• _DIRECTIONS_:
Copy out exactly the lines from the first line of the material below through the line containing "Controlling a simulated", and nothing beyond them.

--- begin ---

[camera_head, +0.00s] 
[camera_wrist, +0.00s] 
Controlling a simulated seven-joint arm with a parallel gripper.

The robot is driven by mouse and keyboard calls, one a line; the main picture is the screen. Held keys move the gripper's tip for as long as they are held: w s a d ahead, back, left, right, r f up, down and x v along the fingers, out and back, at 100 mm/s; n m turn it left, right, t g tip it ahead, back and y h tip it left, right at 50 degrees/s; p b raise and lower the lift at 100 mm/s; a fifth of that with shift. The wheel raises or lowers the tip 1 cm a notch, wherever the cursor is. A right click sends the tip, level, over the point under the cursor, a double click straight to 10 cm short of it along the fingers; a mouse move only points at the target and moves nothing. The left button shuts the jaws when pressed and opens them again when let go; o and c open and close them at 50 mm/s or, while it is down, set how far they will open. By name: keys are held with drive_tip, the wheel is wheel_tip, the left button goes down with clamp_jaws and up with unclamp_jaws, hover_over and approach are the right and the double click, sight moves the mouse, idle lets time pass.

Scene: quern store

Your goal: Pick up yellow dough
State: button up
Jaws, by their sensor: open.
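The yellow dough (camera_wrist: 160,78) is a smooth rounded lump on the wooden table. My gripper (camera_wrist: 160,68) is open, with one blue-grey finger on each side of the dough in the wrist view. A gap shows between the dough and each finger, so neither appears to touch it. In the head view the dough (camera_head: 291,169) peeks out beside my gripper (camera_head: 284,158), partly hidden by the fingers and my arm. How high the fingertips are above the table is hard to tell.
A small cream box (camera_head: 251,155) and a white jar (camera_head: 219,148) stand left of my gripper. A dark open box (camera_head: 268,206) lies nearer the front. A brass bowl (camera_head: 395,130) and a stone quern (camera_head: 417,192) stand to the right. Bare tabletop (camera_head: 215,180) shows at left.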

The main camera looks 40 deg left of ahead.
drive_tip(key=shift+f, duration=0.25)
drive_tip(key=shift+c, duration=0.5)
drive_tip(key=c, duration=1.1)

--- end ---

• _RESPONSE_:
[camera_head, +0.00s] 
[camera_wrist, +0.00s] 
Controlling a simulated seven-joint arm with a parallel gripper.

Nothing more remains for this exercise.